While challenges remain in obtaining the most desirable characteristics from a FeFET device, we note here that the FeFET uniquely combines high speed, low power, and small footprint, which makes it attractive for applications at various levels of the memory hierarchy. Additionally, in recent years, many demonstrations have shown their use for various unconventional compute paradigms, such as content addressable memory (CAM), non-volatile logic, and analog in-memory computing. Even in their current state, FeFETs provide a very efficient on-chip memory for edge artificial intelligence (AI) applications where frequent READs and non-volatile storage of the weights are primary requirements. FeFETs with FE HfO₂ layers are already available in highly scaled, 22FDX technology.³⁹⁵ If the remaining challenges of endurance and operating voltage can be overcome, FeFETs will usher in a completely new era in computing.

Beatriz Noheda

Arguably, ferroelectric tunnel junctions (FTJs) are the devices that can benefit the most from the advantages that HfO₂-based ferroelectrics present with respect to other ferroelectrics.

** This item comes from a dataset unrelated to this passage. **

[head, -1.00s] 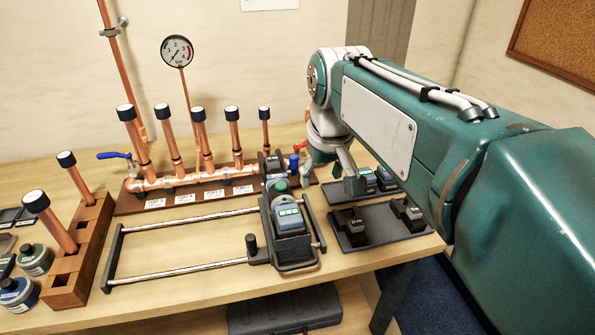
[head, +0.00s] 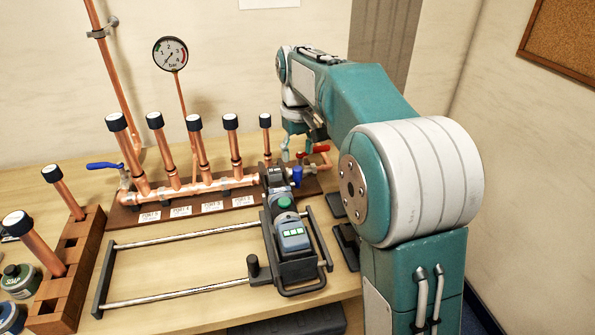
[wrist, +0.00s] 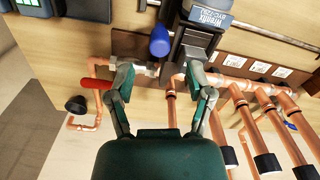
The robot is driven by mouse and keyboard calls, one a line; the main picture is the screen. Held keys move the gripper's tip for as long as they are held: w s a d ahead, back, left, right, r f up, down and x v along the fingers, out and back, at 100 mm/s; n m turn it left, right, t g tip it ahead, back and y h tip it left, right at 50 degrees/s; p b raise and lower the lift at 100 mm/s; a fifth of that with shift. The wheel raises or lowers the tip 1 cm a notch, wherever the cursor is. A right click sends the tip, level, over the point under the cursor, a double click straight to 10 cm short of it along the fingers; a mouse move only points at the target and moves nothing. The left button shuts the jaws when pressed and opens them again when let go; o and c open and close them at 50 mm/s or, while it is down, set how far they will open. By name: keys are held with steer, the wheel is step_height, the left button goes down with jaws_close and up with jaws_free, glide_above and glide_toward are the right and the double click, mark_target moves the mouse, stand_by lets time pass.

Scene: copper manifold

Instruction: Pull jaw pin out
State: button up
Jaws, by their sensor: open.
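A blue rounded knob (head: 297,175), which looks like the jaw pin, stands at the right side of the press tool's dark jaw head (head: 273,177). The knob also shows in the wrist view (wrist: 160,41), beside the dark labelled head (wrist: 198,38). The grey press tool (head: 291,236) lies on a railed carriage, green button up. My gripper (wrist: 160,76) is open and empty. In the wrist picture the knob lies above the gap between its fingertips, apart from both.
A copper manifold (head: 205,188) with several capped upright pipes stands behind the carriage. A red valve handle (wrist: 96,84) is close to my left finger in the wrist view. A wooden block (head: 72,270) holds pipes at left. Free table shows between the rails (head: 180,262).

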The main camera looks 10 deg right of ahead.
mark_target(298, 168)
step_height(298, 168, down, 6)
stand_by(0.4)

FTJs rely on ultra-thin layers, with thicknesses below 5 nm (in fact, well below this value for large bandgap materials, such as HfO₂), such as to allow for sufficient electron tunneling between the two electrodes, as shown in Fig. 21. At the same time, a robust polarization, and its imperfect screening at the asymmetric electrodes, is required to modify the average barrier height upon switching, modulating the transmission of electrons and achieving the so-called Tunneling Electroresistance (TER) effect.^396–398 The appearance of polarization at the nanoscale in HfO₂ FEs, resisting depolarization, makes these materials the best candidates for FTJs. First demonstrations of Hf-based FTJs report TER values of 20 for a 2.8 nm tunnel barrier using the standard method of probing the conductance with the tip of an atomic force microscope.³⁹⁹ However, the large bandgap energies (∼6 eV) of these materials have allowed for fabricating stand-alone FTJ devices detached from the atomic probe microscope.^400,401 These devices, made out of 1.5–2 nm tunnel barriers of Hf_0.5Zr_0.5O₂ operate even with electrodes as large as 30 × 30 μm² without suffering from significant leakage, which is unprecedented, and show on/off ratios as large as 50. Thus, the advent of HfO₂-based FEs represents a milestone toward the utilization of FTJs in integrated devices. The implications of this development are vast because FTJs are not only able to map the equilibrium polarization states into two-level resistance states of the device (TER effect) but can also display non-volatile multi-level resistance arising from the partial switching of FE domains, giving rise to a ferroelectric memristor.⁴⁰² 

The thickness of the ferroelectric layer can be decreased further down to 1 nm, even on Si substrates, using ALD deposition, and these devices have shown TER values above 200 and tunneling currents above 1 A cm⁻².³⁵⁴ In general, HfO₂-based devices present very good device-to-device reproducibility, even for those that use growth techniques for which fine control is more challenging, such as PLD. However, the devices display cyclability issues. This has to do with the relatively large switching fields that approach the breakdown fields in these materials, moving oxygen vacancies across the layer, similar to resistive switching memory devices. Therefore, a robust effect is often found only at low driving voltages, for which ion migration is unimportant.^{142,223,306,401–405} However, under these conditions, reported TER values are reduced to about 5.⁴⁰⁰ 

Therefore, the great challenge is to design HfO₂-based nanoscale FEs with smaller switching fields. For that, our understanding of the nature of the switching needs to be improved. The scarcity of observations of domain growth during the application of an electric field,⁵¹ as well as the dependence of the switched polarization with the magnitude and duration of the electric pulses, points to a switching mechanism whose dynamics is determined by the nucleation of domains,^406,407 which could be a manifestation of intrinsic (non-cooperative) dipole switching. This would be consistent with the accessibility of the double-well energy landscape in these materials⁵⁸ and with the very particular features of the polar o-phase in HfO₂: the structure is composed of polar and non-polar atomic layers parallel to the polarization direction, reducing dipole–dipole interactions and increasing the energy barrier for switching at the domain wall,²³ therefore promoting independent switching events.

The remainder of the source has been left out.